Mágicas Ruinas
crónicas del siglo pasado


conspiración contra Yrigoyen




La argentina de los años 30
III-LA CONSPIRACIÓN CONTRA YRIGOYEN

—Vea, general, si yo me paro solo frente a la Casa Rosada y grito ¡muera el peludo!, se acaba el gobierno.
La frase se le atribuye al general José Félix Uriburu durante una charla con su colega Francisco Guido Lavalle, a mediados de 1930. Para ese entonces, el escenario político argentino presentaba dos espectáculos simultáneos: el derrumbe del presidente Yrigoyen y la conspiración del general Uriburu. La popularidad que había acompañado al caudillo radical al ganar por segunda vez la presidencia, se había evaporado. En las elecciones de marzo de 1930, para renovar parcialmente el Congreso Nacional, las cifras fueron elocuentes: de 839.234 votos en 1928, los radicales bajaron a 623.765; y la oposición había crecido de 536.908 a 614.336. La diferencia a favor de Yrigoyen, que había sido de 300 mil votos, se redujo a menos de 10 mil. Los resultados fueron tremendos en la Capital Federal, donde tras quince años de aplastantes triunfos radicales, la mayoría y la minoría fueron ganadas por los socialistas, quienes, a pesar de haberse dividido en dos partidos, relegaron al oficialismo al tercer puesto.
A partir de ese instante, lo único que se esperaba era la caída del gobierno. Desde octubre de 1929 las reuniones conspirativas se efectuaban sin interrupción; los dirigentes conservadores habían alimentado las ansias de sublevación de los jefes militares, con quienes se reunían semanalmente en el Jockey Club y en el Círculo de Armas, y los cabecillas principales dentro del Ejército eran los generales Uriburu y Agustín P. Justo, quienes lideraban una poderosa logia militar.

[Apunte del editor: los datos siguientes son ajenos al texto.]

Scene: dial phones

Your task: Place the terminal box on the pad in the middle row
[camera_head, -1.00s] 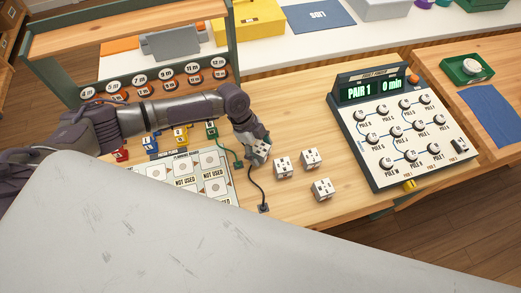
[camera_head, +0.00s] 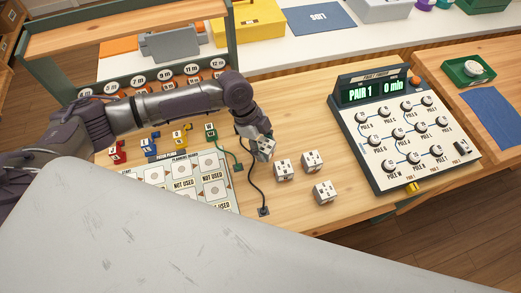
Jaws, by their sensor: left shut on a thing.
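The board has pads (camera_head: 184,169) in rows, some labelled NOT USED. Its lower left part is hidden. My right gripper is not in view.
Red, blue, yellow and green plugs (camera_head: 181,136) stand along the board's far edge. A black cable runs to a small socket (camera_head: 263,211) beside the board. The fault finder panel (camera_head: 405,135) stands at the right. Bare bench lies between it and the boxes.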

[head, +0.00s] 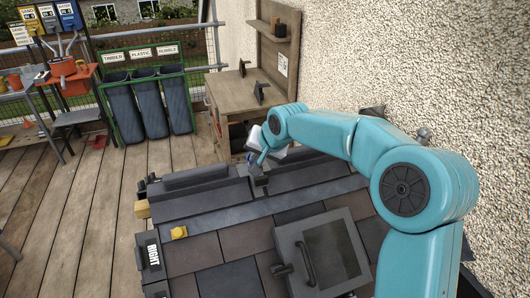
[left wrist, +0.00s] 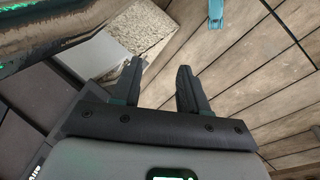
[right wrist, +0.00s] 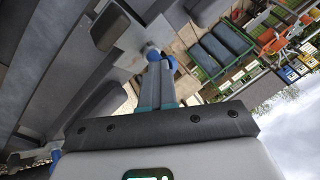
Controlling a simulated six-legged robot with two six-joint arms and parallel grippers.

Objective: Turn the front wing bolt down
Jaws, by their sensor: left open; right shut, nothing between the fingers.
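My right gripper (head: 257,162) is over the roof ridge in the head view, its arm coming in from the right. In the right wrist view its two fingers (right wrist: 158,78) are shut together, with nothing between them. A small blue winged part, which looks like a wing bolt (right wrist: 173,63), shows right at the fingertips. I cannot tell whether the fingers touch it. Another blue part (right wrist: 55,160) shows at the lower left of that view; I cannot tell whether it is a second bolt. My left gripper (left wrist: 160,72) is open and empty in the left wrist view, and out of the head view.
Dark ridge tiles (head: 195,178) run along the roof top. A yellow piece (head: 179,232) and a roof hatch (head: 322,250) are on the near slope. A wooden bench (head: 232,95) and bins (head: 145,100) stand behind.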

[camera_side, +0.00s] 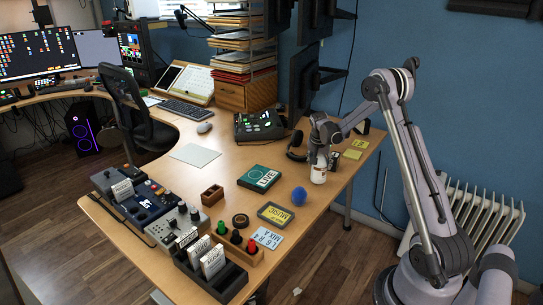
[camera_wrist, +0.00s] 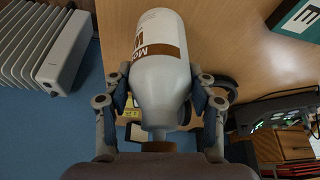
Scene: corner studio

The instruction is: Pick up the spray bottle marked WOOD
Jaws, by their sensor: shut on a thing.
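The spray bottle shows in the side view as a small white bottle (camera_side: 318,174) with a brown band, near the table's right edge. In the wrist view the bottle (camera_wrist: 162,78) is large, white and grey, with a brown label bearing partly visible, upside-down letters that fit WOOD. My gripper (camera_side: 319,159) comes down over its top. In the wrist view my gripper (camera_wrist: 162,98) has a finger on each side of the bottle and is shut on it. The bottle looks upright; I cannot tell whether its base touches the table. Its top is mostly hidden by my gripper.
Black headphones (camera_side: 296,146) lie just left of my gripper, with a desk phone (camera_side: 259,126) beyond. A blue ball (camera_side: 299,196), a teal LIVE box (camera_side: 258,178) and a MUSIC sign (camera_side: 275,214) lie nearby on the left. Yellow notes (camera_side: 353,154) lie to the right. A radiator (camera_wrist: 48,42) stands off the table.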

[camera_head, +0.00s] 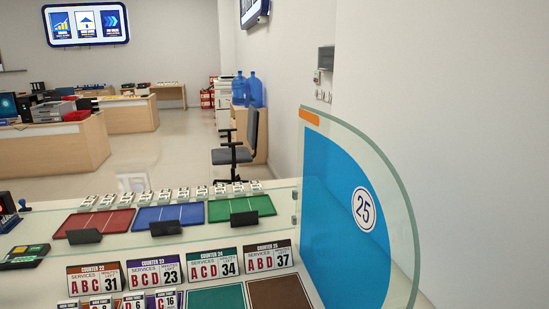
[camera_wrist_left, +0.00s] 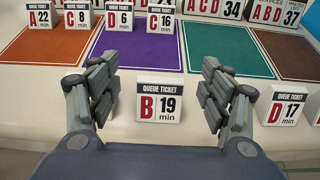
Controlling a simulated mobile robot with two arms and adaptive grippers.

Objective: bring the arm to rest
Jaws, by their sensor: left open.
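My left gripper (camera_wrist_left: 158,97) shows in the left wrist view, open, with its two fingers spread apart. A white queue ticket block reading B 19 min (camera_wrist_left: 160,99) stands upright on the pale counter, seen between the fingers and with a visible gap on each side. Another ticket block, D 17 min (camera_wrist_left: 287,106), stands to the right of the right finger. Neither gripper shows in the head view, and my right gripper is in no view.
Counter signs (camera_head: 272,257) stand in a row. A glass partition marked 25 (camera_head: 405,215) bounds the right side.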

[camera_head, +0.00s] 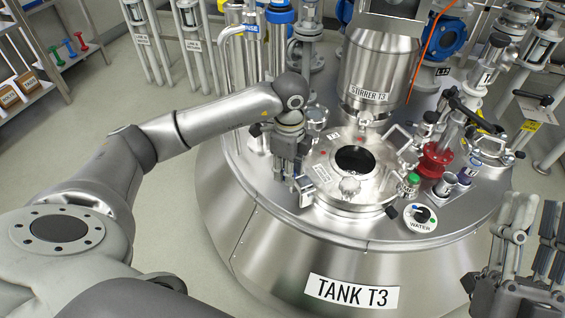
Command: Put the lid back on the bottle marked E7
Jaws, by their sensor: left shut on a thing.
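My left gripper (288,168) points down over the left part of the tank top, beside the round hatch. It is shut on something, but its fingers hide what it is. A small bottle with a green lid (413,179) stands right of the hatch. Beside it are an open-topped container (447,183) with no lid showing and a bottle with a purple lid (464,176). Their labels are too small to read, so I cannot tell which is E7. My right gripper (532,238) is at the lower right, away from the bottles, with its fingers apart and nothing between them.
The tank (345,265) marked TANK T3 fills the middle. Its hatch has a dark opening (355,159). The stirrer (378,75), red valve (434,160) and water dial (420,217) stand around it. Shelves (35,95) are at the far left; floor shows between.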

LA VOZ DE YRIGOYEN. Despreocupado de esas maquinaciones, en abril de 1930 Yrigoyen debió atender un importante llamado telefónico: era el del presidente norteamericano Herbert Hoover, quien le hablaba desde Washington con el solo propósito de dejar inauguradas oficialmente las comunicaciones directas entre ambos países. “A menudo se ha dicho —expresó Hoover— que a medida que los pueblos se conocen directamente, van resolviéndose las intangibles barreras que los separan." Con tono más solemne aún, Yrigoyen le contestó: "En esta grata conversación refirmo mis evangélicos credos de que los hombres son sagrados para los hombres y los pueblos para los pueblos. Adiós, señor presidente". Y colgó.
Esta seca respuesta tenía su explicación. Yrigoyen había dado instrucciones al acorazado 9 de Julio, de la flota argentina, para que se negara a saludar a la bandera norteamericana izada por los infantes de marina en la fortaleza de Santo Domingo. Además, demoró una semana en atender el llamado: las líneas telefónicas entre Estados Unidos y los países de América latina habían quedado inauguradas oficialmente el 3 de abril, menos con la Argentina porque su presidente se declaró enfermo. Yrigoyen recién contestó el llamado el día 10, cuando los diarios norteamericanos ya habían empezado a mofarse de su personalidad y a compararlo —como lo hizo el World’s Work— con “un lama tibetano”.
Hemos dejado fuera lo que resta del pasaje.